▶ REQUIRED TASK: Pictures appear in the records below; write out everything else exactly.

┄┄┄┄┄┄┄┄┄┄┄┄┄┄┄┄┄┄┄┄

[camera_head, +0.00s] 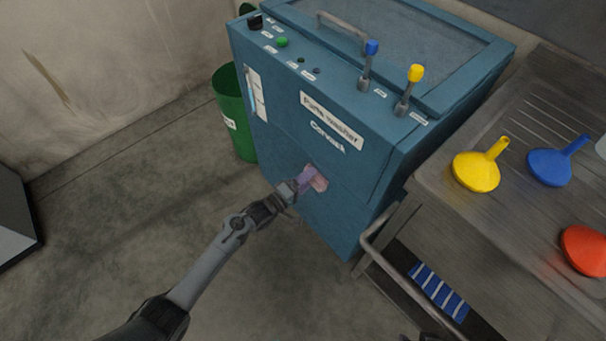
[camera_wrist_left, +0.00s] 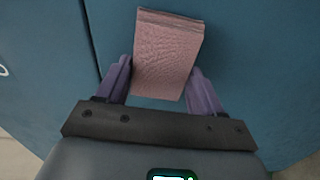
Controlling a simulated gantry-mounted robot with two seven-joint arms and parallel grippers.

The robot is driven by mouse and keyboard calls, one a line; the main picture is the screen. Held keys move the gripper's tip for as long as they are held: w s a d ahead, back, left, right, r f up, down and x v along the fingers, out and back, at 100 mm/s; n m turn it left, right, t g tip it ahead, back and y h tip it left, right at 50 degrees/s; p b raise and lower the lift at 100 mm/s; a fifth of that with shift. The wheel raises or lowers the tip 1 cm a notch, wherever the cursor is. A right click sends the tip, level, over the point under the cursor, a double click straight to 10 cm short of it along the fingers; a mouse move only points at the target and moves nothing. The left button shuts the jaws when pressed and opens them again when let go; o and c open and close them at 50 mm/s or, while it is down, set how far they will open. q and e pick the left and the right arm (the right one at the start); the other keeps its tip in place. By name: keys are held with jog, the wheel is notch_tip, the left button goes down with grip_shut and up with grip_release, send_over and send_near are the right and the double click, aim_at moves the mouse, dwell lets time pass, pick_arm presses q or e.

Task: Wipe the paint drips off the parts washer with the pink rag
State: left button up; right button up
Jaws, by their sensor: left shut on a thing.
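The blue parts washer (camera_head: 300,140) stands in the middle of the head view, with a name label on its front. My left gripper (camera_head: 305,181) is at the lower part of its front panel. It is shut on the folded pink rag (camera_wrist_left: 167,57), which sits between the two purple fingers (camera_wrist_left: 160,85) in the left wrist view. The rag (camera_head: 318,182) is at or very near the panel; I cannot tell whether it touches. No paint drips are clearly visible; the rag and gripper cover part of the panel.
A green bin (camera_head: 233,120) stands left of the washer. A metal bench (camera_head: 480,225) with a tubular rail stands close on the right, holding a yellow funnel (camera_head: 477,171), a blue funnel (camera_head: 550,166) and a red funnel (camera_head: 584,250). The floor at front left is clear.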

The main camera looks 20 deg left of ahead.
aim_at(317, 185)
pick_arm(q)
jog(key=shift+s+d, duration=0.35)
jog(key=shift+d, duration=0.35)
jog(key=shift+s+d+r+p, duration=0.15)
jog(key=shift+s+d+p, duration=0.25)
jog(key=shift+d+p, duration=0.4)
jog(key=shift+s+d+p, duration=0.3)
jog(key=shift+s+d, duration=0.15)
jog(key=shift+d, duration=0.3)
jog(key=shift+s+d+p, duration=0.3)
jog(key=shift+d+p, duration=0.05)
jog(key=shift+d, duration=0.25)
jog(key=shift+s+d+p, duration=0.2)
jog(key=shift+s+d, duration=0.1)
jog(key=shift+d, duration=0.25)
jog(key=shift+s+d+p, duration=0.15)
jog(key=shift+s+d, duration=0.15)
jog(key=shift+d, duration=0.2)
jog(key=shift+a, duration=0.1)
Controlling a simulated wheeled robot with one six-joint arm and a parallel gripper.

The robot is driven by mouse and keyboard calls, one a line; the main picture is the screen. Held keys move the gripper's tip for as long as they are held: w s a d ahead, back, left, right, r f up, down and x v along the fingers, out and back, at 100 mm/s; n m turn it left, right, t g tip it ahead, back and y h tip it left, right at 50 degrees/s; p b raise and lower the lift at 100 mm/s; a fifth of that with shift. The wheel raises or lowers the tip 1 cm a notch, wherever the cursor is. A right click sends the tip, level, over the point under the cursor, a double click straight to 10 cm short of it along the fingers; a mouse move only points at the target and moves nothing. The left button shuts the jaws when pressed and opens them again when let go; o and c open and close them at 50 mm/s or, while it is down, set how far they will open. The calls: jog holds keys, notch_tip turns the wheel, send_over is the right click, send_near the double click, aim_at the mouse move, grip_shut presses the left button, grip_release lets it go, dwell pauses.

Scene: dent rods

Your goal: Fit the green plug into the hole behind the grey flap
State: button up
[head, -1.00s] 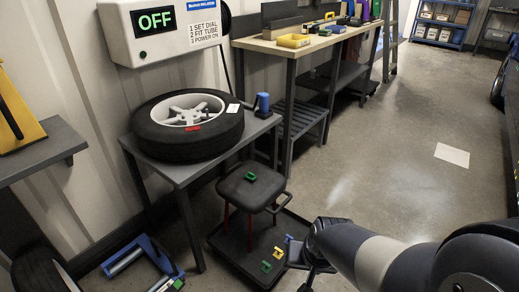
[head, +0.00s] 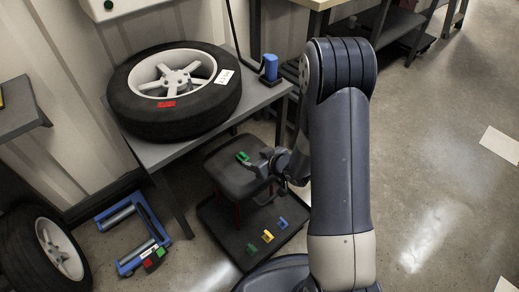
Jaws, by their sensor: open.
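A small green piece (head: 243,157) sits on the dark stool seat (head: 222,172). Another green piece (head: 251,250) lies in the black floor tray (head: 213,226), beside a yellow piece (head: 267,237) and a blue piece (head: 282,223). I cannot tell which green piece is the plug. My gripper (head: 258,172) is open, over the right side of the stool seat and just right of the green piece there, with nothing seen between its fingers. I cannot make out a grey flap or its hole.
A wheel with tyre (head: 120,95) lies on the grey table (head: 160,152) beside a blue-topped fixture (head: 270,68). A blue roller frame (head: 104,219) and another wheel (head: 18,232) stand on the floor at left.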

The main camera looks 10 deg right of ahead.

┄┄┄┄┄┄┄┄┄┄┄┄┄┄┄┄┄┄┄┄

▶ THE REPLY:
[camera_head, +0.00s] 
[camera_wrist_left, +0.00s] 
Controlling a simulated gantry-mounted robot with two seven-joint arms and parallel grippers.

The robot is driven by mouse and keyboard calls, one a line; the main picture is the screen. Held keys move the gripper's tip for as long as they are held: w s a d ahead, back, left, right, r f up, down and x v along the fingers, out and back, at 100 mm/s; n m turn it left, right, t g tip it ahead, back and y h tip it left, right at 50 degrees/s; p b raise and lower the lift at 100 mm/s; a fifth of that with shift. The wheel raises or lowers the tip 1 cm a notch, wherever the cursor is. A right click sends the tip, level, over the point under the cursor, a double click straight to 10 cm short of it along the fingers; a mouse move only points at the target and moves nothing. The left button shuts the jaws when pressed and opens them again when let go; o and c open and close them at 50 mm/s or, while it is down, set how far they will open. q and e pick the left and the right arm (the right one at the start); the other keeps its tip in place. By name: keys are held with jog, the wheel is notch_tip, the left button goes down with grip_shut and up with grip_release, send_over and send_near are the right and the double click, aim_at moves the mouse, dwell lets time pass, pick_arm presses q or e.

Task: Wipe the paint drips off the parts washer with the pink rag
State: left button up; right button up
Jaws, by their sensor: left shut on a thing.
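The blue parts washer (camera_head: 300,140) stands in the middle of the head view, with a name label on its front. My left gripper (camera_head: 305,181) is at the lower part of its front panel. It is shut on the folded pink rag (camera_wrist_left: 167,57), which sits between the two purple fingers (camera_wrist_left: 160,85) in the left wrist view. The rag (camera_head: 318,182) is at or very near the panel; I cannot tell whether it touches. No paint drips are clearly visible; the rag and gripper cover part of the panel.
A green bin (camera_head: 233,120) stands left of the washer. A metal bench (camera_head: 480,225) with a tubular rail stands close on the right, holding a yellow funnel (camera_head: 477,171), a blue funnel (camera_head: 550,166) and a red funnel (camera_head: 584,250). The floor at front left is clear.

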The main camera looks 20 deg left of ahead.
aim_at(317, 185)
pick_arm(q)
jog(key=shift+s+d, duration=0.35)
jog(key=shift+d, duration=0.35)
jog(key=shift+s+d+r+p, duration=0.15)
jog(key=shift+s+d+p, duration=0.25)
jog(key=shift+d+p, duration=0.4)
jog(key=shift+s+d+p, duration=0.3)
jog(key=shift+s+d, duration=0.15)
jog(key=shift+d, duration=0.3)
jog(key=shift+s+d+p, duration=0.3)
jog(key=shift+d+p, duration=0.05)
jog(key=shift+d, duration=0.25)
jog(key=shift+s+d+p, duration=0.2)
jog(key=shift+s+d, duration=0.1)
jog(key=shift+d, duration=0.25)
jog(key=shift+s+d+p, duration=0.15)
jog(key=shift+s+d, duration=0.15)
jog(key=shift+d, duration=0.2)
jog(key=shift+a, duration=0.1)
Controlling a simulated wheeled robot with one six-joint arm and a parallel gripper.

The robot is driven by mouse and keyboard calls, one a line; the main picture is the screen. Held keys move the gripper's tip for as long as they are held: w s a d ahead, back, left, right, r f up, down and x v along the fingers, out and back, at 100 mm/s; n m turn it left, right, t g tip it ahead, back and y h tip it left, right at 50 degrees/s; p b raise and lower the lift at 100 mm/s; a fifth of that with shift. The wheel raises or lowers the tip 1 cm a notch, wherever the cursor is. A right click sends the tip, level, over the point under the cursor, a double click straight to 10 cm short of it along the fingers; a mouse move only points at the target and moves nothing. The left button shuts the jaws when pressed and opens them again when let go; o and c open and close them at 50 mm/s or, while it is down, set how far they will open. The calls: jog holds keys, notch_tip turns the wheel, send_over is the right click, send_near the double click, aim_at the mouse move, grip_shut presses the left button, grip_release lets it go, dwell pauses.

Scene: dent rods

Your goal: Fit the green plug into the hole behind the grey flap
State: button up
[head, -1.00s] 
[head, +0.00s] 
Jaws, by their sensor: open.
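A small green piece (head: 243,157) sits on the dark stool seat (head: 222,172). Another green piece (head: 251,250) lies in the black floor tray (head: 213,226), beside a yellow piece (head: 267,237) and a blue piece (head: 282,223). I cannot tell which green piece is the plug. My gripper (head: 258,172) is open, over the right side of the stool seat and just right of the green piece there, with nothing seen between its fingers. I cannot make out a grey flap or its hole.
A wheel with tyre (head: 120,95) lies on the grey table (head: 160,152) beside a blue-topped fixture (head: 270,68). A blue roller frame (head: 104,219) and another wheel (head: 18,232) stand on the floor at left.

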The main camera looks 10 deg right of ahead.

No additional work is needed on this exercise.